Closed ema2159 closed 1 year ago
Answering my own question, the issue was that I was calculating the intersection between the ray and the planes without considering whether the plane was behind the ray or not. Originally, I was calculating the plane-ray intersection as follows:
let d = -normal.dot(&self.a.coords); // Parameter of plane equation
let n_dot_raydir = -normal.dot(&ray.direction);
if n_dot_raydir <= 0. {
return None;
}
// If it exists, calculate the intersection point
let t = (normal.dot(&ray.origin.coords) + d) / n_dot_raydir;
let intersection_point = ray.origin + t * ray.direction;
without taking into consideration the fact that if t
is negative, the intersection point is behind the ray, so it should be discarded.

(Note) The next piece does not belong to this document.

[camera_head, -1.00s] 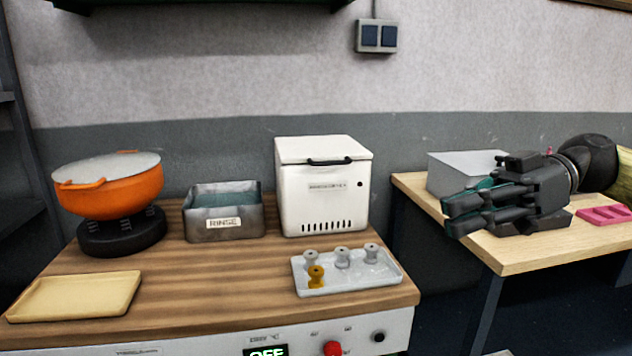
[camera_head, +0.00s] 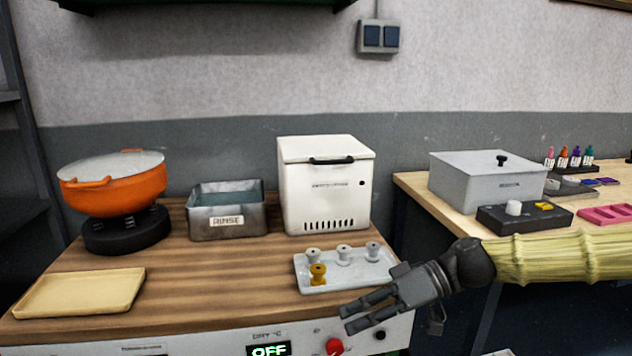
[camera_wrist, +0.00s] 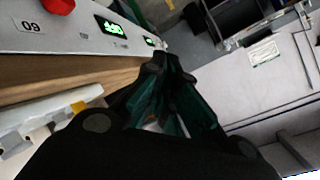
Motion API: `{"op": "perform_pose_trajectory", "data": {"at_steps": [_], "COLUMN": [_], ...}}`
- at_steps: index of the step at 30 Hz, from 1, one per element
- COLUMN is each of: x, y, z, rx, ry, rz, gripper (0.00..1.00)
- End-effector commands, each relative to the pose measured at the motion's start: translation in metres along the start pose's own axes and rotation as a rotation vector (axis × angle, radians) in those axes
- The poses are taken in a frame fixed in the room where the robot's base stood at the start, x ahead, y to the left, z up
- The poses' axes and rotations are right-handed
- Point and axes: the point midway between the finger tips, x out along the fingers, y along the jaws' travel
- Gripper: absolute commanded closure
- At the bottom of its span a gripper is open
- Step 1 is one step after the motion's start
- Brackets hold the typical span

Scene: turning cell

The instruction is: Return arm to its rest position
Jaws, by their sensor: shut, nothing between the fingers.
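My gripper (camera_head: 362,314) is in the head view at the front right corner of the wooden bench, its fingers pointing left. It is shut and empty, in front of the light tray with several small knobbed pieces. In the wrist view my gripper (camera_wrist: 165,75) shows its dark fingers close together, with the bench front to the left and floor beyond. My arm (camera_head: 560,256), in a yellowish sleeve, reaches in from the right in front of the side table.
The light tray (camera_head: 350,280) and the control panel with a red knob (camera_head: 334,346) lie close to my gripper. A white box (camera_head: 325,190), rinse tub (camera_head: 226,222), orange pot (camera_head: 115,185) and yellow tray (camera_head: 80,293) stand on the bench. A grey box (camera_head: 485,185) stands on the side table.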

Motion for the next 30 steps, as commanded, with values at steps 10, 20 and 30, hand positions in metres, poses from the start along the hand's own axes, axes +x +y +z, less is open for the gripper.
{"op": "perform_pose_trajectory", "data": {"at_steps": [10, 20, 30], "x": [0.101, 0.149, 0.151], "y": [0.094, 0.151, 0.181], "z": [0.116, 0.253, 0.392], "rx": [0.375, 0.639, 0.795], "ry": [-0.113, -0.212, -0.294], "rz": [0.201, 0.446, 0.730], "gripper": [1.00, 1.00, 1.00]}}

It is sufficient to check for that condition and discard the point accordingly as follows:
let d = -normal.dot(&self.a.coords); // Parameter of plane equation
let n_dot_raydir = -normal.dot(&ray.direction);
if n_dot_raydir <= 0. {
return None;
}
// If it exists, calculate the intersection point
let t = (normal.dot(&ray.origin.coords) + d) / n_dot_raydir;
if t < 0. {
return None;
}
let intersection_point = ray.origin + t * ray.direction;
Without this, all the object properties (shadows, reflections, refractions) were being affected.
Hello professor. I was just finishing my version of tinyraytracer written in Rust. In order to render the duck, I just implemented a triangle primitive, defining its intersection function (intersection with the plane containing the triangle and then checking through barycentric coordinates if the point lies inside the triangle), and its normal (cross product between two of its sides). If I render the duck using the ivory material, I get the following:
However, if I remove the shadow rendering code, I get a proper image:
Do you have any idea why this might be?